Mysteriously, this modern Ampeg bass combo amp quit working. Could the Unbrokenstring Crew make it right?
The unit appears to be completely dead, with power present at the fuse holder. Let’s go inside to take a look around.
More goodness from St. Louis Music.
This picture documents the wiring polarity on the main driver coil. This needs to be right when reassembling the unit!
And the one on the right is the ” + ” terminal.
The screws that hold the chassis in the chassis come in from the sides of the enclosure. The captive nuts in the chassis have sharp corners on them, which snag the Tolex covering that wraps inside the enclosure. If you ever venture here, beware! TIP – slip a thin scraper or putty knife between the chassis and the cabinet to keep this from happening.
The circuit board is separated from the front panel of the chassis. Note the white nylon spacers on the jacks to the right and the inside-toothed lockwasher on the rotary encoder to the left. These come off now and are stored with the knobs lest they fall off and get lost on their own.
Do you see what I see? This white wire carries the AC power neutral to the main circuit board. The flag terminal came off the main circuit board.
The solder used in this unit is ‘lead-free’ and compliant with RoHS, the directive to remove harmful substances from the supply chain. This kind of solder is brittle, so solder joints made with lead-free solder often fail from cracking stress.
This is the other side of the circuit board. The solder fillets are OK but the mechanical joint failed entirely.
Rosin activated flux was added and the old solder removed.
Here is another failed joint undergoing rework. This one is at the DC common point of the amplifier.
While we’re at it, let’s look for other failed joints. Can you see these? These are still electrically OK but will fail soon.
Let’s put this guy back together. The shiny metal plate next to the circuit board is the heat sink for the power semiconductors in this unit.
These pics were made earlier to document the location of the flying wires attached to the circuit board.
These wires carry DC power to an off-board circuit.
That shiny metal heat sink gets a new coat of silicone heat sink compound, to minimize thermal resistance to the chassis.
Power is applied. Look, we have an indicator light now!

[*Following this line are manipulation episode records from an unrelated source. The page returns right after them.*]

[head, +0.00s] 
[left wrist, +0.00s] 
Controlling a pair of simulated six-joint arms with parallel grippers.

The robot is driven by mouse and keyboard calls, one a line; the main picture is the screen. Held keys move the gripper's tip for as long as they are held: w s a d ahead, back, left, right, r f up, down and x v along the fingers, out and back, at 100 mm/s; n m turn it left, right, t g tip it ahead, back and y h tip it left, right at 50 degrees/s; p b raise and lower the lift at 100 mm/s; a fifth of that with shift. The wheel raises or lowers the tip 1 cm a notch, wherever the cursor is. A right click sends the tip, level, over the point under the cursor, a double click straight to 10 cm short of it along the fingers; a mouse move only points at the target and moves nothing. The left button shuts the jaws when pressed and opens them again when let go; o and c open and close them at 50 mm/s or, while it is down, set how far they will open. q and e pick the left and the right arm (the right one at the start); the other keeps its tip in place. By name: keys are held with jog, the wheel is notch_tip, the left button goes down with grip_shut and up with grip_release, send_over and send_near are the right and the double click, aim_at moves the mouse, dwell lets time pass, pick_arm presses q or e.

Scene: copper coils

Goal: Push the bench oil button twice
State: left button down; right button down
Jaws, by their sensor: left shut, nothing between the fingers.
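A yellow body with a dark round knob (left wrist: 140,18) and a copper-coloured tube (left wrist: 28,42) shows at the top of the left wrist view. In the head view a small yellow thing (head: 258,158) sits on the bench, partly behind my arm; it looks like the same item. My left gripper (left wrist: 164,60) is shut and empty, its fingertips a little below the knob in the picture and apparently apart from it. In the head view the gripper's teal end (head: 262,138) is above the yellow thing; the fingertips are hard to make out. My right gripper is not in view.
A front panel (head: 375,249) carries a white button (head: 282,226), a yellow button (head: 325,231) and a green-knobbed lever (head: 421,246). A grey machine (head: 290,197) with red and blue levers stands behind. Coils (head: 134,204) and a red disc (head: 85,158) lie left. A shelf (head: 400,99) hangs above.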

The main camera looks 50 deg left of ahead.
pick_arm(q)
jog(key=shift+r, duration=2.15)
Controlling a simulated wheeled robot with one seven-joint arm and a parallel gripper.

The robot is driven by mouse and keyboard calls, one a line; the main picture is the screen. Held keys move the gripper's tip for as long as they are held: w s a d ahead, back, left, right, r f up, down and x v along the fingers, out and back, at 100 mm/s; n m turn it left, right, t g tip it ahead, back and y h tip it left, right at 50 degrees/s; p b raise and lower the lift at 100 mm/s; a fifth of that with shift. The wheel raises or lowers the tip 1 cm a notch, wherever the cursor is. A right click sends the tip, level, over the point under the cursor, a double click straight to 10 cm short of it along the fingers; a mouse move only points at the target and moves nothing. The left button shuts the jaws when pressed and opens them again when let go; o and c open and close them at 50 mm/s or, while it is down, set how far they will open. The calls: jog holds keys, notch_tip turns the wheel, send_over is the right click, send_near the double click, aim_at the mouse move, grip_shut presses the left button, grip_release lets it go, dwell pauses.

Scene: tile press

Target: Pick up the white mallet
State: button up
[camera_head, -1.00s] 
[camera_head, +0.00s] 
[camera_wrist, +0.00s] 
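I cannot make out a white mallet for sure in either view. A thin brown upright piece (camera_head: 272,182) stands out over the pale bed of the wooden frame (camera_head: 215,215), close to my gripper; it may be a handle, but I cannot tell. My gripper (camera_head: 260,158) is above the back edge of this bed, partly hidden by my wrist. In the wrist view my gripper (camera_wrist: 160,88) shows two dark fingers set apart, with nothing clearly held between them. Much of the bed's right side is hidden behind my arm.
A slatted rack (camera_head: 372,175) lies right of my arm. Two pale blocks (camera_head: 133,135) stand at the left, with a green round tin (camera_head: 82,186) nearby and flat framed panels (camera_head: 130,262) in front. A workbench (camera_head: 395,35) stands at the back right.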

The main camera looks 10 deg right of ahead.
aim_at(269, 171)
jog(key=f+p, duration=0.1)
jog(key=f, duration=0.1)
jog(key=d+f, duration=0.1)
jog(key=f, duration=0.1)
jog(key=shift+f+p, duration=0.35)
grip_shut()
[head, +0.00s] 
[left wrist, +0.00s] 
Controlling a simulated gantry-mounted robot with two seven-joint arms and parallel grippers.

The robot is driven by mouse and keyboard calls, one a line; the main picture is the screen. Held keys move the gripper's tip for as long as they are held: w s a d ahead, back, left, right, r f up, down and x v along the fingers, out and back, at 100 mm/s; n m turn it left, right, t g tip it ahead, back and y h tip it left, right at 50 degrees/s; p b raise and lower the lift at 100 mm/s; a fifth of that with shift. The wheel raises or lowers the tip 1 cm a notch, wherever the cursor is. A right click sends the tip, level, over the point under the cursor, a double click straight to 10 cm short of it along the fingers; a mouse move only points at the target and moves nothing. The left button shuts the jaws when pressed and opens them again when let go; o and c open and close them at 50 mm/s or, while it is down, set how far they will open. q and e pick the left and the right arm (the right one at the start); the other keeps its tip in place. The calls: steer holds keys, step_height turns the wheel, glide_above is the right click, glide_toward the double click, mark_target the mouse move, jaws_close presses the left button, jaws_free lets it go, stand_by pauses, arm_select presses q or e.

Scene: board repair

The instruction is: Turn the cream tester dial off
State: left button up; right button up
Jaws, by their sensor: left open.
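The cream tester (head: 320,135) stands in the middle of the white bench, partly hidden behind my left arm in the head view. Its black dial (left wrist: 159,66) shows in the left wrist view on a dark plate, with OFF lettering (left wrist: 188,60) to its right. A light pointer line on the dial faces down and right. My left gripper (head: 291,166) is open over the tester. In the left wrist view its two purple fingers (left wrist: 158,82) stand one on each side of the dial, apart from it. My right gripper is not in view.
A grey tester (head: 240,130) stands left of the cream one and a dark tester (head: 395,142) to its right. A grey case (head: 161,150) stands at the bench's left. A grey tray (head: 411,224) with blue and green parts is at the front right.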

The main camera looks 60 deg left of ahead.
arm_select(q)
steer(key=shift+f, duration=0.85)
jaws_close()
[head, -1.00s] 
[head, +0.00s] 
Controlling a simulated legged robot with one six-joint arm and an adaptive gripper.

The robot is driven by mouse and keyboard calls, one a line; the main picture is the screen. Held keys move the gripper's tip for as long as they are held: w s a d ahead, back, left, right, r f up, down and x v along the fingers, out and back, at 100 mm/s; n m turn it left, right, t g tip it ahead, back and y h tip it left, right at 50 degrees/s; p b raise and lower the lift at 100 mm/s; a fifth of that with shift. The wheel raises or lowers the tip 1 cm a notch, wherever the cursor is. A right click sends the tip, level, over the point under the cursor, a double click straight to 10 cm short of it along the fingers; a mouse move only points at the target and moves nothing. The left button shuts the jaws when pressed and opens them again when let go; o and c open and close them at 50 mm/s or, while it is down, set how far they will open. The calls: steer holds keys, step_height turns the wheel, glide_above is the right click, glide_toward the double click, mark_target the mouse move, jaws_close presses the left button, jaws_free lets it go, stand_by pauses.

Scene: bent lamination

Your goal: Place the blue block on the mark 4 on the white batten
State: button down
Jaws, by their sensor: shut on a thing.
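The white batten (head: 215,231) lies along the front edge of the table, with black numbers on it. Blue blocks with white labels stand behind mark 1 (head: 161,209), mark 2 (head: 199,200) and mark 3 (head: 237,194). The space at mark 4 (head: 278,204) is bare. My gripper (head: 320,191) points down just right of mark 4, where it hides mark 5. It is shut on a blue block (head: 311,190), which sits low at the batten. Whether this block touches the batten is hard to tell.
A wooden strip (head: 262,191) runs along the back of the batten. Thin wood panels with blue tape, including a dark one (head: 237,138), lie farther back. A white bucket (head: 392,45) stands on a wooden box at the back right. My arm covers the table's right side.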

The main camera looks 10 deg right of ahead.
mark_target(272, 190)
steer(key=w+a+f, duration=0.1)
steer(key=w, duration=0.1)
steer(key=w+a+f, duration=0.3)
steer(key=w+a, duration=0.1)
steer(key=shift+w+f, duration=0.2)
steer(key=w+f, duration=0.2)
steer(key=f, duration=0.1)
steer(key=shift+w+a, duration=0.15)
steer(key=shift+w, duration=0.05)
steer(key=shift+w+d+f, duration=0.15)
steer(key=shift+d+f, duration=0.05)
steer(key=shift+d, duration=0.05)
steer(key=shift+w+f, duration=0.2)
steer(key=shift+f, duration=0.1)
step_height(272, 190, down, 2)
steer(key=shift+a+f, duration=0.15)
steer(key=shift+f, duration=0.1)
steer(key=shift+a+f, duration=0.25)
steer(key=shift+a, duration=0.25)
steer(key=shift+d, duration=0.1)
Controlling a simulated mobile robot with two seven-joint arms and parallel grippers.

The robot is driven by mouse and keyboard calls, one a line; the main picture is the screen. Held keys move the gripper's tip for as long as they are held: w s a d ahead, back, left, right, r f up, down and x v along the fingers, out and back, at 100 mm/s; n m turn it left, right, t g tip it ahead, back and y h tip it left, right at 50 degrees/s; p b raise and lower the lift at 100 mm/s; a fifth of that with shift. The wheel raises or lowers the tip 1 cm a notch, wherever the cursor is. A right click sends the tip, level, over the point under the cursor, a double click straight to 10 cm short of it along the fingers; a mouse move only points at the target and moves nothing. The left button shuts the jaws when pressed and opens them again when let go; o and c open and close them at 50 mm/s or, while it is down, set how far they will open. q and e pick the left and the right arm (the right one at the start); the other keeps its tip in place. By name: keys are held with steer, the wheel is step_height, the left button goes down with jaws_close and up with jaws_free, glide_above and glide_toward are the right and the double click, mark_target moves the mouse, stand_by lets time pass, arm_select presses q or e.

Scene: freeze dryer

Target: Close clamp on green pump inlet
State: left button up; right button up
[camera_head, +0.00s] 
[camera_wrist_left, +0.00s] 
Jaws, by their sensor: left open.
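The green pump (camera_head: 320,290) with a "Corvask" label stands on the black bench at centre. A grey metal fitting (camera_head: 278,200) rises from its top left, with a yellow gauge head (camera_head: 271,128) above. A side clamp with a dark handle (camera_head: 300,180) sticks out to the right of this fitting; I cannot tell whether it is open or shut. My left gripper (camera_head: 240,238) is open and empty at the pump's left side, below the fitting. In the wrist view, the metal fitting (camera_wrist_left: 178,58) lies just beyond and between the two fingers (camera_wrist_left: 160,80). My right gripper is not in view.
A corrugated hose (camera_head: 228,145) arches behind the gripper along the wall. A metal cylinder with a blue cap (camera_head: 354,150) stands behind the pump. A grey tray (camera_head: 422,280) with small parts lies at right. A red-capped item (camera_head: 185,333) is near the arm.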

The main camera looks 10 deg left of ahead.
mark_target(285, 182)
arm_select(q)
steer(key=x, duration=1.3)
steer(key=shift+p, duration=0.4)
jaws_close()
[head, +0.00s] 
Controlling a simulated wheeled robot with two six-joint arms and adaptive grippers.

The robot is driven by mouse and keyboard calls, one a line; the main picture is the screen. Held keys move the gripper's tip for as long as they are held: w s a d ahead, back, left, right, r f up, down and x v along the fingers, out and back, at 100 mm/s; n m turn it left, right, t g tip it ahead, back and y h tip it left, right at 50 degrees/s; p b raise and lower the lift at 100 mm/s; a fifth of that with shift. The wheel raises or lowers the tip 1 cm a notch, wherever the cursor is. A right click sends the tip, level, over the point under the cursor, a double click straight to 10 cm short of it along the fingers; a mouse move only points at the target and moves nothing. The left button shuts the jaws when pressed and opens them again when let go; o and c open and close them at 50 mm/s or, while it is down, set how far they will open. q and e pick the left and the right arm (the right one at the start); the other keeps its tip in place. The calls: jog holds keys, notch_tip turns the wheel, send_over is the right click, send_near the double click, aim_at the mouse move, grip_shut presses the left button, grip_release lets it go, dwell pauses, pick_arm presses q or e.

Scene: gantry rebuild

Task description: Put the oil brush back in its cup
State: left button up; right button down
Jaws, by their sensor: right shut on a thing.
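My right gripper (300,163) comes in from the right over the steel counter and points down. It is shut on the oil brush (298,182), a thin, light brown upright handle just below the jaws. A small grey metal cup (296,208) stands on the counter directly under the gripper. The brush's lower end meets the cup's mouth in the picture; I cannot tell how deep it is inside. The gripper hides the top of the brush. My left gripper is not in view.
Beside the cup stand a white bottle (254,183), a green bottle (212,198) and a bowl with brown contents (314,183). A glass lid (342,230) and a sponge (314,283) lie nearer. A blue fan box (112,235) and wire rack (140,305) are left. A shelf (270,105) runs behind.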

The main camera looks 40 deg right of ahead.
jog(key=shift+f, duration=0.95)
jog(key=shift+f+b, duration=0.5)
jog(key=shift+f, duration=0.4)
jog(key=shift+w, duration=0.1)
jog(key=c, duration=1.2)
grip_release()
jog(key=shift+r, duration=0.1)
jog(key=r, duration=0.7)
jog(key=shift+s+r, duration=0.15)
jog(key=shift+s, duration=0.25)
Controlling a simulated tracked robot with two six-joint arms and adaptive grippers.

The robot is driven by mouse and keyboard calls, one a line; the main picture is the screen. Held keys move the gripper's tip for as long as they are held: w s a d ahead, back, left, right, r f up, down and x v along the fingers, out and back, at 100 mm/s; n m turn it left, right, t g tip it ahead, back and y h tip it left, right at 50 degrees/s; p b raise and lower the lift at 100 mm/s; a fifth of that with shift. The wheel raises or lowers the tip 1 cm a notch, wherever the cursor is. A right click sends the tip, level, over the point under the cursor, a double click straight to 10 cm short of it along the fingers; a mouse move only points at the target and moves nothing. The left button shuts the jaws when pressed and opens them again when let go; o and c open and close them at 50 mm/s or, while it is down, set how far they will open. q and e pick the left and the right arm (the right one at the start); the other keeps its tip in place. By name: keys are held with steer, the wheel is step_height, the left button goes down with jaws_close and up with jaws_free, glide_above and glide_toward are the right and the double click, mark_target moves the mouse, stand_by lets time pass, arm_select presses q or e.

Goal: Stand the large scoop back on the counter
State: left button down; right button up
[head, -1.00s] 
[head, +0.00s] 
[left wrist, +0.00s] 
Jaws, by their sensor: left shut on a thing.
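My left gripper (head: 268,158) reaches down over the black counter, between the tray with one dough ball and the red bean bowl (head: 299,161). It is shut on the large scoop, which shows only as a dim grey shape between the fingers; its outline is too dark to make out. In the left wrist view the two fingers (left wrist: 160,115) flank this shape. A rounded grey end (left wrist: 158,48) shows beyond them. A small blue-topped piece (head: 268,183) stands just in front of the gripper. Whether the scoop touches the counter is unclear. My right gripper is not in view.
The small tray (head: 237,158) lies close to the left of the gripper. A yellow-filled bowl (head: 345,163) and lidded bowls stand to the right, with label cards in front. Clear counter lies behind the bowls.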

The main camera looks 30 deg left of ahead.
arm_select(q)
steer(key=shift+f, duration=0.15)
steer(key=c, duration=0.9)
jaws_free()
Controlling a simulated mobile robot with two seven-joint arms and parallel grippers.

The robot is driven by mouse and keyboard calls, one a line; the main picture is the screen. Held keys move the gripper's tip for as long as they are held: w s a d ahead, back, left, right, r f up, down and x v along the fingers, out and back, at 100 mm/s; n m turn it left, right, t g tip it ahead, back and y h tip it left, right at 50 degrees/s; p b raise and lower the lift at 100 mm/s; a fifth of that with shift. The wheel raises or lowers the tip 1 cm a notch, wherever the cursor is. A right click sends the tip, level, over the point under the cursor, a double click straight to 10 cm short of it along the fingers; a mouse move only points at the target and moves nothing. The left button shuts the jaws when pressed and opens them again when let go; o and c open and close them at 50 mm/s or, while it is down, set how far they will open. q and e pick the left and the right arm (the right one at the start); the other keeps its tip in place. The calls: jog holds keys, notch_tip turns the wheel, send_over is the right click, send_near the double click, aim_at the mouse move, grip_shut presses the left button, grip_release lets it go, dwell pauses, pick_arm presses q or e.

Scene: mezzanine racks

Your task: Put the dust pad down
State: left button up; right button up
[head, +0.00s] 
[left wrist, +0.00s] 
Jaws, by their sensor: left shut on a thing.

Before final assembly, let’s take one last look around. See those components stapled to the rear of the cabinet? That is the crossover network for the tweeter. Yes, I said stapled.
This is the pair of wires that go between the chassis and the crossover network. When the chassis is installed, this hole will be resealed with RTV to control the moving air behind the main loudspeaker.
All back together except for the grille, which you saw. This unit works very well for a solid state unit. It is loud, and light-weight. The future holds many more years of service.for this unit.
Thanks for reading all the way to the end!